Supplied entries:

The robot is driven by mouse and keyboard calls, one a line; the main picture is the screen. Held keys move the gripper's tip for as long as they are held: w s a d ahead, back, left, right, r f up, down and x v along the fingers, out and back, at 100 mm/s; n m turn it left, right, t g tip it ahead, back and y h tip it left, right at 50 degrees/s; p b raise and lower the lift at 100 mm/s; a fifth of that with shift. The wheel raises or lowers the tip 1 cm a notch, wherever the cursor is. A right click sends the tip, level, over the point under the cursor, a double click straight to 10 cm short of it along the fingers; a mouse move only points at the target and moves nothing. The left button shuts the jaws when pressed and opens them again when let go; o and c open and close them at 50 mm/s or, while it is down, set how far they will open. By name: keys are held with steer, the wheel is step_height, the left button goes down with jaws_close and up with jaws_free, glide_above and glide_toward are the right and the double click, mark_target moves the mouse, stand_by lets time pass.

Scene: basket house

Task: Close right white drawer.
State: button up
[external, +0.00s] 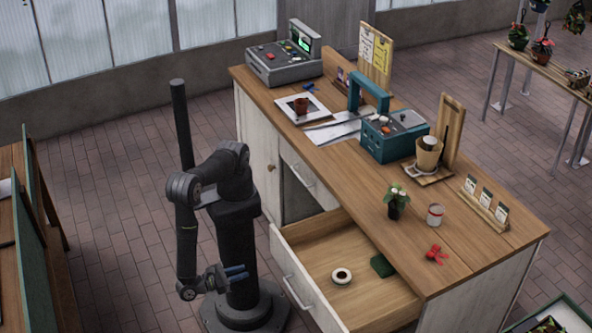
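The right white drawer (297,280) is pulled out from the front of the wooden-topped counter. Its white front with a bar handle (296,293) faces my arm. Inside the drawer lie a white roll-like ring (341,276) and a dark green item (382,266). My gripper (240,273) hangs low to the left of the drawer front, apart from it, in front of my base. Its bluish fingers point right, toward the drawer, and appear parted with nothing between them. The exact gap is small in this view.
The counter top (340,170) holds a cash register (285,60), a teal toolbox (392,135), a potted plant (397,203), a white can (435,215) and a red item (436,255). Another drawer (309,171) is above a dark opening. A table (50,200) stands at left.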

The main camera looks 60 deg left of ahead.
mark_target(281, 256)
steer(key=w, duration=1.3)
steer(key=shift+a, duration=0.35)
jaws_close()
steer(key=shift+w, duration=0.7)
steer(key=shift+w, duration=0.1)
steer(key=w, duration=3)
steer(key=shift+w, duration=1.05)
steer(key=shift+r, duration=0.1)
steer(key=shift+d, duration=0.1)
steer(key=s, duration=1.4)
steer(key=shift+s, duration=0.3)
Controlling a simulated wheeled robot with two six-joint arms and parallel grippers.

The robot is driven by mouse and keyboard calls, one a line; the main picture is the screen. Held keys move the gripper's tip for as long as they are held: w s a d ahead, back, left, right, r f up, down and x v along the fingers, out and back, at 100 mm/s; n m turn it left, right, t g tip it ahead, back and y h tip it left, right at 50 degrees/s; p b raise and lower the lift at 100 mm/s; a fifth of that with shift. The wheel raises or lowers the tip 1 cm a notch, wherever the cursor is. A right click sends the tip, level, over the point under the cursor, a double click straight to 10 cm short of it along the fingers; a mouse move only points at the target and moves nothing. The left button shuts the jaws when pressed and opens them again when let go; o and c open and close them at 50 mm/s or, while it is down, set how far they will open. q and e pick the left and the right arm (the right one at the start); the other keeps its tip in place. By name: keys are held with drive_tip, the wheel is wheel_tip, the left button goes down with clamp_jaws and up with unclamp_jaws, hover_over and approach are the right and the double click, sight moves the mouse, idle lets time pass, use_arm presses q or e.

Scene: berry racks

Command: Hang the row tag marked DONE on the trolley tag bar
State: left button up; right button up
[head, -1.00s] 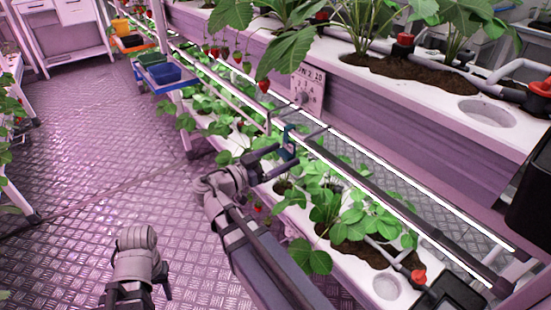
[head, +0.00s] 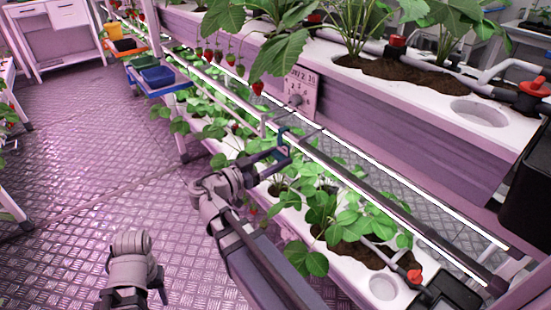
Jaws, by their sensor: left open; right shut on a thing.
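My right gripper (head: 279,156) is shut on a small dark-blue tag (head: 283,134) beside the rack's front rail. The tag shows as a narrow hooked shape near a thin metal peg (head: 308,134). I cannot tell whether it touches the peg, and no lettering on it is readable. My left gripper (head: 136,299) is open and empty, low over the floor at the bottom left. A blue-framed trolley (head: 186,93) with trays stands by the rack at the upper left. I cannot make out a tag bar on it.
Strawberry plants in white gutters (head: 385,289) fill the rack on two levels. A pale row sign (head: 301,93) with numbers is on the upper gutter, just above the right gripper. Red berries hang beside it. The metal floor (head: 80,180) at left is clear.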

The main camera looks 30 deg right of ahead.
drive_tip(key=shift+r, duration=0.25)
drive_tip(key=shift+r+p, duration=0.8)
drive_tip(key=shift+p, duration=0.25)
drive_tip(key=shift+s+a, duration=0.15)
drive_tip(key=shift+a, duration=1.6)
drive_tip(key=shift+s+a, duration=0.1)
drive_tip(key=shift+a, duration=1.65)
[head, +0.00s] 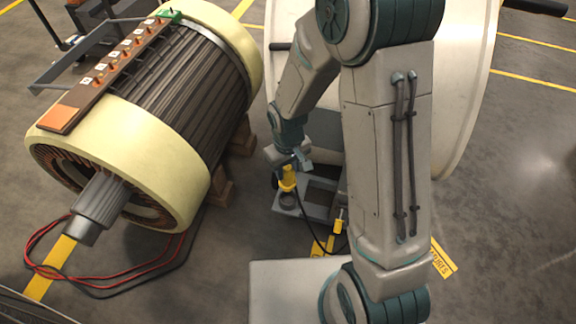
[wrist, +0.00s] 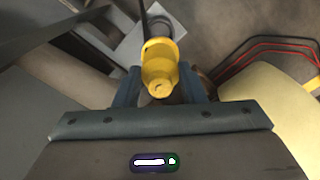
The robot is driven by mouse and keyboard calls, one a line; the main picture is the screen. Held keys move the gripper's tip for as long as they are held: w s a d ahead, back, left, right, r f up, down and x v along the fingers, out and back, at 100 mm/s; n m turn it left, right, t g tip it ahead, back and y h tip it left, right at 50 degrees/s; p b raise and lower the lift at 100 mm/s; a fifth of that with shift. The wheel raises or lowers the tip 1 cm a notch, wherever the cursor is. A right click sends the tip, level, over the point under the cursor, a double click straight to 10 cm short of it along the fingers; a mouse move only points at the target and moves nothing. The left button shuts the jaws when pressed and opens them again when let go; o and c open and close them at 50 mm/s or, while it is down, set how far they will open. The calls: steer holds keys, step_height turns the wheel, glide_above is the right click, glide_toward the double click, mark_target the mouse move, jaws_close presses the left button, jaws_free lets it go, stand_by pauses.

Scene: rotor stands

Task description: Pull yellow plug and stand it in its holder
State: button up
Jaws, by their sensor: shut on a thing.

What needs to be done: Return the material exactly as given, apart from the pictures.

Response to this task:
The robot is driven by mouse and keyboard calls, one a line; the main picture is the screen. Held keys move the gripper's tip for as long as they are held: w s a d ahead, back, left, right, r f up, down and x v along the fingers, out and back, at 100 mm/s; n m turn it left, right, t g tip it ahead, back and y h tip it left, right at 50 degrees/s; p b raise and lower the lift at 100 mm/s; a fifth of that with shift. The wheel raises or lowers the tip 1 cm a notch, wherever the cursor is. A right click sends the tip, level, over the point under the cursor, a double click straight to 10 cm short of it along the fingers; a mouse move only points at the target and moves nothing. The left button shuts the jaws when pressed and opens them again when let go; o and c open and close them at 50 mm/s or, while it is down, set how far they will open. By name: keys are held with steer, the wheel is step_height, the left button goes down with jaws_close and up with jaws_free, glide_above and glide_toward are the right and the double click, mark_target moves the mouse, stand_by lets time pass.

Scene: basket house

Task: Close right white drawer.
State: button up
[external, +0.00s] 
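The right white drawer (297,280) is pulled out from the front of the wooden-topped counter. Its white front with a bar handle (296,293) faces my arm. Inside the drawer lie a white roll-like ring (341,276) and a dark green item (382,266). My gripper (240,273) hangs low to the left of the drawer front, apart from it, in front of my base. Its bluish fingers point right, toward the drawer, and appear parted with nothing between them. The exact gap is small in this view.
The counter top (340,170) holds a cash register (285,60), a teal toolbox (392,135), a potted plant (397,203), a white can (435,215) and a red item (436,255). Another drawer (309,171) is above a dark opening. A table (50,200) stands at left.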

The main camera looks 60 deg left of ahead.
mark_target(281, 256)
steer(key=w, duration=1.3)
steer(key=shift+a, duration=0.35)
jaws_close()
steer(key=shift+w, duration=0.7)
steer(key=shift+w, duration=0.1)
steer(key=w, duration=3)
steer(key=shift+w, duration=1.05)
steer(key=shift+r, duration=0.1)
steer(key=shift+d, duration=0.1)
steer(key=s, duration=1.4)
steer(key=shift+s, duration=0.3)
Controlling a simulated wheeled robot with two six-joint arms and parallel grippers.

The robot is driven by mouse and keyboard calls, one a line; the main picture is the screen. Held keys move the gripper's tip for as long as they are held: w s a d ahead, back, left, right, r f up, down and x v along the fingers, out and back, at 100 mm/s; n m turn it left, right, t g tip it ahead, back and y h tip it left, right at 50 degrees/s; p b raise and lower the lift at 100 mm/s; a fifth of that with shift. The wheel raises or lowers the tip 1 cm a notch, wherever the cursor is. A right click sends the tip, level, over the point under the cursor, a double click straight to 10 cm short of it along the fingers; a mouse move only points at the target and moves nothing. The left button shuts the jaws when pressed and opens them again when let go; o and c open and close them at 50 mm/s or, while it is down, set how far they will open. q and e pick the left and the right arm (the right one at the start); the other keeps its tip in place. By name: keys are held with drive_tip, the wheel is wheel_tip, the left button goes down with clamp_jaws and up with unclamp_jaws, hover_over and approach are the right and the double click, sight moves the mouse, idle lets time pass, use_arm presses q or e.

Scene: berry racks

Command: Hang the row tag marked DONE on the trolley tag bar
State: left button up; right button up
[head, -1.00s] 
[head, +0.00s] 
Jaws, by their sensor: left open; right shut on a thing.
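My right gripper (head: 279,156) is shut on a small dark-blue tag (head: 283,134) beside the rack's front rail. The tag shows as a narrow hooked shape near a thin metal peg (head: 308,134). I cannot tell whether it touches the peg, and no lettering on it is readable. My left gripper (head: 136,299) is open and empty, low over the floor at the bottom left. A blue-framed trolley (head: 186,93) with trays stands by the rack at the upper left. I cannot make out a tag bar on it.
Strawberry plants in white gutters (head: 385,289) fill the rack on two levels. A pale row sign (head: 301,93) with numbers is on the upper gutter, just above the right gripper. Red berries hang beside it. The metal floor (head: 80,180) at left is clear.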

The main camera looks 30 deg right of ahead.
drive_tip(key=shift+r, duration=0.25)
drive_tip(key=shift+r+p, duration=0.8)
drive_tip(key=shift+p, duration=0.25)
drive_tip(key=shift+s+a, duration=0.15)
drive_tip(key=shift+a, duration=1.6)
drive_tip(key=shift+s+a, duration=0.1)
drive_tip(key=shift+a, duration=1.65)
[head, +0.00s] 
[wrist, +0.00s] 
The robot is driven by mouse and keyboard calls, one a line; the main picture is the screen. Held keys move the gripper's tip for as long as they are held: w s a d ahead, back, left, right, r f up, down and x v along the fingers, out and back, at 100 mm/s; n m turn it left, right, t g tip it ahead, back and y h tip it left, right at 50 degrees/s; p b raise and lower the lift at 100 mm/s; a fifth of that with shift. The wheel raises or lowers the tip 1 cm a notch, wherever the cursor is. A right click sends the tip, level, over the point under the cursor, a double click straight to 10 cm short of it along the fingers; a mouse move only points at the target and moves nothing. The left button shuts the jaws when pressed and opens them again when let go; o and c open and close them at 50 mm/s or, while it is down, set how far they will open. The calls: steer holds keys, step_height turns the wheel, glide_above is the right click, glide_toward the double click, mark_target the mouse move, jaws_close presses the left button, jaws_free lets it go, stand_by pauses.

Scene: rotor stands

Task description: Pull yellow plug and stand it in its holder
State: button up
Jaws, by their sensor: shut on a thing.

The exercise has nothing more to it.